Shipping Law: Co-ownership in Unregistered Vessels
Section 15 of the South African Ship Registration Act 58 of 1998 provides for ownership of shares in a South African ship by co-owners.
Registration of vessels on the SA Ship Register (as opposed to mere SAMSA certification) and the shares therein has various benefits, including a public recordal and prima facie proof of ownership in the vessel. It also allows the vessel to legally sail beyond the South African territorial waters as well as various other legal benefits and consequences.
However, the legal consequences of co-ownership in unregistered vessels are, as is the case with most other property in South Africa, determined in accordance with our common law:
The parties own the vessel in undivided shares, meaning that no owner is the sole owner of any particular portion of the vessel.
Parties may regulate their rights and duties by agreement between them, failing which the following common law principles will, inter alia, apply:
- Each owner is entitled to make reasonable use of the vessel. One owner cannot appropriate the vessel or any portion thereof for himself, or prevent another co-owner from using the vessel.
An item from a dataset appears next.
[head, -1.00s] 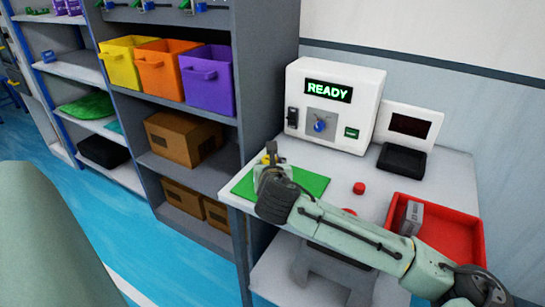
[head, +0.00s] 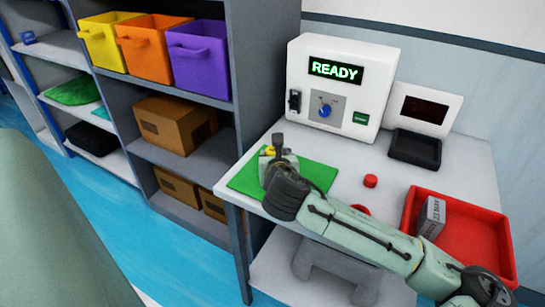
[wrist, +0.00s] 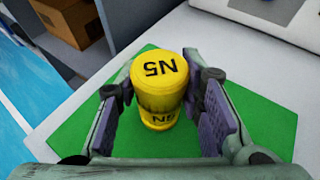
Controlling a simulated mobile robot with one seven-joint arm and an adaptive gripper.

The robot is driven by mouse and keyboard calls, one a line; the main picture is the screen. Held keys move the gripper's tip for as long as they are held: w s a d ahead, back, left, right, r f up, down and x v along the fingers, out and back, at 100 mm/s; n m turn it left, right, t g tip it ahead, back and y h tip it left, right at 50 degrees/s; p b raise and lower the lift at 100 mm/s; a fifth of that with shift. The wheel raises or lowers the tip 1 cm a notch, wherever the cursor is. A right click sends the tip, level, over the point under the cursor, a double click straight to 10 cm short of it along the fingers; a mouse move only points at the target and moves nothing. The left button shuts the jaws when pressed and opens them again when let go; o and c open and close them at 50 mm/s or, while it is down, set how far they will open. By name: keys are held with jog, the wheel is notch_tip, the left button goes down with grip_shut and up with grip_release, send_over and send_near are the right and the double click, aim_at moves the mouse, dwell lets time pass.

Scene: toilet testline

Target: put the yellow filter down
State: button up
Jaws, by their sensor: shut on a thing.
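The yellow filter (wrist: 160,80), marked N5, is between the two fingers of my gripper (wrist: 160,98) in the wrist view. It stands upright over the green mat (wrist: 75,135); I cannot tell whether its base touches the mat. In the head view my gripper (head: 274,152) is above the green mat (head: 318,174) at the table's left end. Only a little of the yellow filter (head: 270,151) shows there, the rest hidden by my gripper.
A white machine (head: 341,85) reading READY stands behind the mat. A black tray (head: 415,149), a red button (head: 370,181) and a red bin (head: 465,242) holding a grey box (head: 431,217) are to the right. Shelves with colored bins (head: 200,60) stand left.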

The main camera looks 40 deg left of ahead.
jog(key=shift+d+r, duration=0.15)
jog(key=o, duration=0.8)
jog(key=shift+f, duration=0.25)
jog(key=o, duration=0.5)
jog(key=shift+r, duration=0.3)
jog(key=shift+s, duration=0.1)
The owners are not obliged to compensate their co-owners for their reasonable use of the vessel.
- The co-owners must share the profits from the vessel and are liable for the maintenance of the vessel pro rata their respective shares.
- A co-owner cannot be forced to remain an owner against his wishes. Every joint owner is at all times entitled to demand a termination of the joint ownership, unless a division had been otherwise agreed.
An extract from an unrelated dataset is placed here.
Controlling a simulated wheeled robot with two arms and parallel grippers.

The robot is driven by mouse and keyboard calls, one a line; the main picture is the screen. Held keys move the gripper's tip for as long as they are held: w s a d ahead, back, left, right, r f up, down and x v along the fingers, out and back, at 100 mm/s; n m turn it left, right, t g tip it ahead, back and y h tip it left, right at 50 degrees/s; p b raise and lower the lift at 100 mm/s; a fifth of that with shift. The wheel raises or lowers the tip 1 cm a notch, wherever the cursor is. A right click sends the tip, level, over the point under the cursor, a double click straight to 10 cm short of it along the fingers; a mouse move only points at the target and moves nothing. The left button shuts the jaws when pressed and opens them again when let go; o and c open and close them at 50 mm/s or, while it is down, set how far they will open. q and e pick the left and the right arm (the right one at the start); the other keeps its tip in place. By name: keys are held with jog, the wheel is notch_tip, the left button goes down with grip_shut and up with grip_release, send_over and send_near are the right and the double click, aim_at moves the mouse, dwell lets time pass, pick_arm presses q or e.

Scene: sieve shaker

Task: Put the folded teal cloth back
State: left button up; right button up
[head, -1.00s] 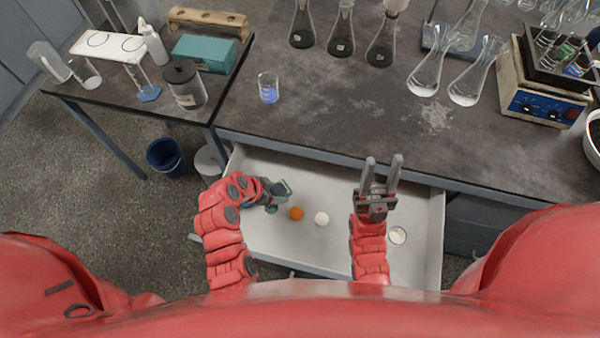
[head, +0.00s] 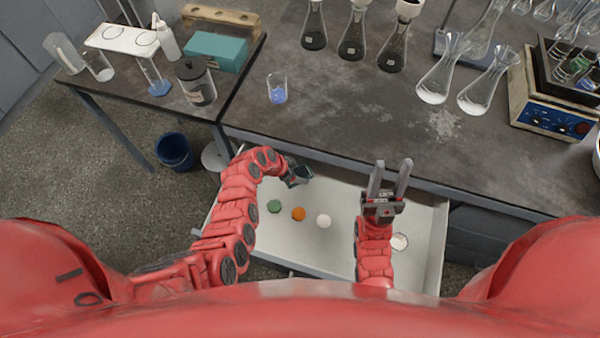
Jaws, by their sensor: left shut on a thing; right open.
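My left gripper (head: 299,174) is over the back left part of the open drawer (head: 330,258), close to the bench's front edge. It is shut on a small dark teal piece that looks like the folded teal cloth (head: 301,177); the fingers and wrist hide much of it. I cannot tell whether the cloth touches the drawer floor. My right gripper (head: 389,178) is open and empty, fingers pointing toward the bench, above the right half of the drawer.
In the drawer lie a green disc (head: 274,206), an orange disc (head: 298,214), a white disc (head: 323,221) and a small round dish (head: 399,242). A beaker with blue liquid (head: 277,88) stands on the bench (head: 350,110). A teal box (head: 217,51) sits on the left table.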

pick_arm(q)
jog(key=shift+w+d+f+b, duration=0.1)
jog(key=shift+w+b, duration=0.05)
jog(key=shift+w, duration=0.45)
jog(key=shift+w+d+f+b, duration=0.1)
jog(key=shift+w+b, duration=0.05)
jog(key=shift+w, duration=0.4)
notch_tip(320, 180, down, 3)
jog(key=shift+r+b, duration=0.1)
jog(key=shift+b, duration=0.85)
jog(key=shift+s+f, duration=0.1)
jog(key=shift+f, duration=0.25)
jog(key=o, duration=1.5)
- A partition of co-ownership can take place voluntarily by agreement between the owners or by means of a Court Order.
- If the owners cannot agree on the partition of the co-ownership, a Court can be approached for the necessary order. The Court has a wide discretion to effect an equitable partition, but if it is impractical the Court can award the vessel to one co-owner on the basis that he must compensate the others for their shares, or that the vessel be sold by public auction and the proceeds shared among the owners.
For an arm’s length relationship between co-owners in respect of a vessel where owners may incur certain liabilities in terms of our shipping laws in lieu of their ownership per se, it is better to hold the vessel in a private company with limited liability of its shareholders generally.
Nonetheless, if the common law structure of joint ownership is to be adopted, it is imperative that the relationship between the co-owners be regulated by written agreement between them. Failing such agreement, unintended consequences may result from applicable common law principles.